PROBLEM STATEMENT = Your task is to quote the records from their first line through the line containing "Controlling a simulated", with nothing added or left out.

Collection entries
▬▬▬▬▬▬
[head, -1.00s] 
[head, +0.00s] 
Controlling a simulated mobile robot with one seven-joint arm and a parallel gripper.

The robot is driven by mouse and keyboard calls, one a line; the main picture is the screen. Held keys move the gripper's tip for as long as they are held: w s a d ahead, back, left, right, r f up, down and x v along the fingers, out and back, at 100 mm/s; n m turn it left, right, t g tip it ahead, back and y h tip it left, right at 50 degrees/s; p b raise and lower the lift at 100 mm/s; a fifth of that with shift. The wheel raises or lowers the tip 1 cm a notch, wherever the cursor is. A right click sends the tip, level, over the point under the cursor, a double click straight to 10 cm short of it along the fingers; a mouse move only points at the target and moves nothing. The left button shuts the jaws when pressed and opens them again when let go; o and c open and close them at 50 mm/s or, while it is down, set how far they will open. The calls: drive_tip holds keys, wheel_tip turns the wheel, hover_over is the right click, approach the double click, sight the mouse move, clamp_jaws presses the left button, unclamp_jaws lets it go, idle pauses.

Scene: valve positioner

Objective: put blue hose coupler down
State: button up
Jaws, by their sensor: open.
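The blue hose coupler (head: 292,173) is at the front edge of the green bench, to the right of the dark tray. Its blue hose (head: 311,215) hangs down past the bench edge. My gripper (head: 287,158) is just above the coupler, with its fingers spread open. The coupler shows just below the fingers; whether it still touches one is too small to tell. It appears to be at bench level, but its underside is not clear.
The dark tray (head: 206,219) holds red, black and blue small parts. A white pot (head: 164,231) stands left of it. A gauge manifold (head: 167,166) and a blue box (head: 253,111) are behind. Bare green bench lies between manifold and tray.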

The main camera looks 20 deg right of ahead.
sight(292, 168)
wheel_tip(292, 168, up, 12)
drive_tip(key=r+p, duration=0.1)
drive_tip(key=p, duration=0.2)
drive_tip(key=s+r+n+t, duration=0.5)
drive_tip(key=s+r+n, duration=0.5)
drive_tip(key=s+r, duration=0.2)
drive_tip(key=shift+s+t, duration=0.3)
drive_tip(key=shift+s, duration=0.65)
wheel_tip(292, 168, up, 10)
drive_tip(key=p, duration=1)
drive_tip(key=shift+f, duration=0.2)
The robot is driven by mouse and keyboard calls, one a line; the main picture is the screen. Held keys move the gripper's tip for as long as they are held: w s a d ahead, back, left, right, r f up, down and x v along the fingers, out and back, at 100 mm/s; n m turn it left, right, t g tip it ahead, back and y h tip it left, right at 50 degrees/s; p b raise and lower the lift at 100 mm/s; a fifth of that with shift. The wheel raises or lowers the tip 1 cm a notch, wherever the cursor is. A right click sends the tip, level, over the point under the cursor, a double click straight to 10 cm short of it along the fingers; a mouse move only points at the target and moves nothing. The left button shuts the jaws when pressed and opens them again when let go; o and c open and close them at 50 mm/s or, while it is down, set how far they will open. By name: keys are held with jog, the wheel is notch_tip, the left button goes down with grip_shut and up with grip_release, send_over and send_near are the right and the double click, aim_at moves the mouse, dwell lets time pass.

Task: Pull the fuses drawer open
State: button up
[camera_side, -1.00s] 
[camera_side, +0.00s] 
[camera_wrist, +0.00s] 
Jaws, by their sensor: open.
▬▬▬▬▬▬
SOLVED PROBLEM =
[head, -1.00s] 
[head, +0.00s] 
Controlling a simulated mobile robot with one seven-joint arm and a parallel gripper.

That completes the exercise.